What is expected —
Return the whole listing, line for line, without the pictures in it.

-=-=-

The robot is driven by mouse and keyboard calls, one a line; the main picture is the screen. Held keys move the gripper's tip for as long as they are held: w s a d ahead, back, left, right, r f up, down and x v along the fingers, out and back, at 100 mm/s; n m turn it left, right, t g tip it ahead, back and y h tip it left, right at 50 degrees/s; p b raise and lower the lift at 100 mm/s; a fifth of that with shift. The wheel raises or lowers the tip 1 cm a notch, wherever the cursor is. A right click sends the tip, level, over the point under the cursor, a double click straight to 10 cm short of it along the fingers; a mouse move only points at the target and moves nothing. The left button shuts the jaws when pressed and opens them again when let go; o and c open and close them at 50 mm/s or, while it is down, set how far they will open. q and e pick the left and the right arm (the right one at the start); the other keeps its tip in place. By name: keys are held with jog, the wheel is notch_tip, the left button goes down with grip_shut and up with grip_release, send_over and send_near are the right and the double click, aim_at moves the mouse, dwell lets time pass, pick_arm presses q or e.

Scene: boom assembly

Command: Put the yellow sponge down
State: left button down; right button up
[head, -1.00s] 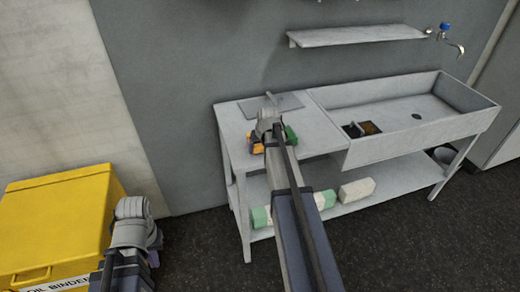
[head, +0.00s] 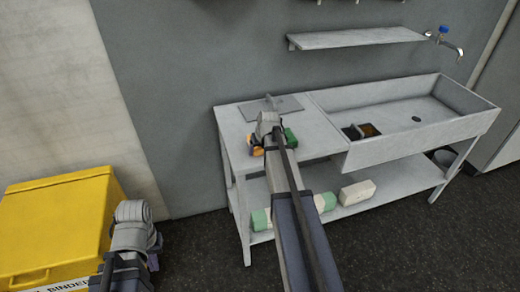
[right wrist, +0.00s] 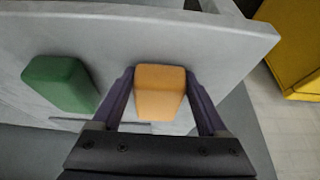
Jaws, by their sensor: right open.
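The yellow-orange sponge (right wrist: 159,92) is between the two spread fingers of my right gripper (right wrist: 160,78) in the right wrist view. It rests on the grey worktop (right wrist: 220,40). The fingers are open, one on each side of it; whether either touches it is hard to tell. In the head view the sponge (head: 257,151) shows in part beside my right wrist, at the left end of the sink table (head: 322,138).
A green sponge (right wrist: 61,83) lies to the left of the yellow one in the wrist view. A flat grey plate with a handle (head: 285,103) lies behind on the worktop. The sink basin (head: 445,108) is to the right. A yellow bin (head: 60,225) stands left.

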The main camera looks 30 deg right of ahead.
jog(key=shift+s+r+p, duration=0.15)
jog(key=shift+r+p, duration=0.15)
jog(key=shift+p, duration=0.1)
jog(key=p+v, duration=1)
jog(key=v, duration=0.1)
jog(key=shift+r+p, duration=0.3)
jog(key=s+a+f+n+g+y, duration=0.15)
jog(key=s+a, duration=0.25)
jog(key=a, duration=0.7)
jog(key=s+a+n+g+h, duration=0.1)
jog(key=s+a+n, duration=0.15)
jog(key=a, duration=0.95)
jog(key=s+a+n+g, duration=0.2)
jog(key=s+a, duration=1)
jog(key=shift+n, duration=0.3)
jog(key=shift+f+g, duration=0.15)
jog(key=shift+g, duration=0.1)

-=-=-

Response to the task —
The robot is driven by mouse and keyboard calls, one a line; the main picture is the screen. Held keys move the gripper's tip for as long as they are held: w s a d ahead, back, left, right, r f up, down and x v along the fingers, out and back, at 100 mm/s; n m turn it left, right, t g tip it ahead, back and y h tip it left, right at 50 degrees/s; p b raise and lower the lift at 100 mm/s; a fifth of that with shift. The wheel raises or lowers the tip 1 cm a notch, wherever the cursor is. A right click sends the tip, level, over the point under the cursor, a double click straight to 10 cm short of it along the fingers; a mouse move only points at the target and moves nothing. The left button shuts the jaws when pressed and opens them again when let go; o and c open and close them at 50 mm/s or, while it is down, set how far they will open. q and e pick the left and the right arm (the right one at the start); the other keeps its tip in place. By name: keys are held with jog, the wheel is notch_tip, the left button goes down with grip_shut and up with grip_release, send_over and send_near are the right and the double click, aim_at moves the mouse, dwell lets time pass, pick_arm presses q or e.

Scene: boom assembly

Command: Put the yellow sponge down
State: left button down; right button up
[head, -1.00s] 
[head, +0.00s] 
[right wrist, +0.00s] 
Jaws, by their sensor: right open.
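The yellow-orange sponge (right wrist: 159,92) is between the two spread fingers of my right gripper (right wrist: 160,78) in the right wrist view. It rests on the grey worktop (right wrist: 220,40). The fingers are open, one on each side of it; whether either touches it is hard to tell. In the head view the sponge (head: 257,151) shows in part beside my right wrist, at the left end of the sink table (head: 322,138).
A green sponge (right wrist: 61,83) lies to the left of the yellow one in the wrist view. A flat grey plate with a handle (head: 285,103) lies behind on the worktop. The sink basin (head: 445,108) is to the right. A yellow bin (head: 60,225) stands left.

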The main camera looks 30 deg right of ahead.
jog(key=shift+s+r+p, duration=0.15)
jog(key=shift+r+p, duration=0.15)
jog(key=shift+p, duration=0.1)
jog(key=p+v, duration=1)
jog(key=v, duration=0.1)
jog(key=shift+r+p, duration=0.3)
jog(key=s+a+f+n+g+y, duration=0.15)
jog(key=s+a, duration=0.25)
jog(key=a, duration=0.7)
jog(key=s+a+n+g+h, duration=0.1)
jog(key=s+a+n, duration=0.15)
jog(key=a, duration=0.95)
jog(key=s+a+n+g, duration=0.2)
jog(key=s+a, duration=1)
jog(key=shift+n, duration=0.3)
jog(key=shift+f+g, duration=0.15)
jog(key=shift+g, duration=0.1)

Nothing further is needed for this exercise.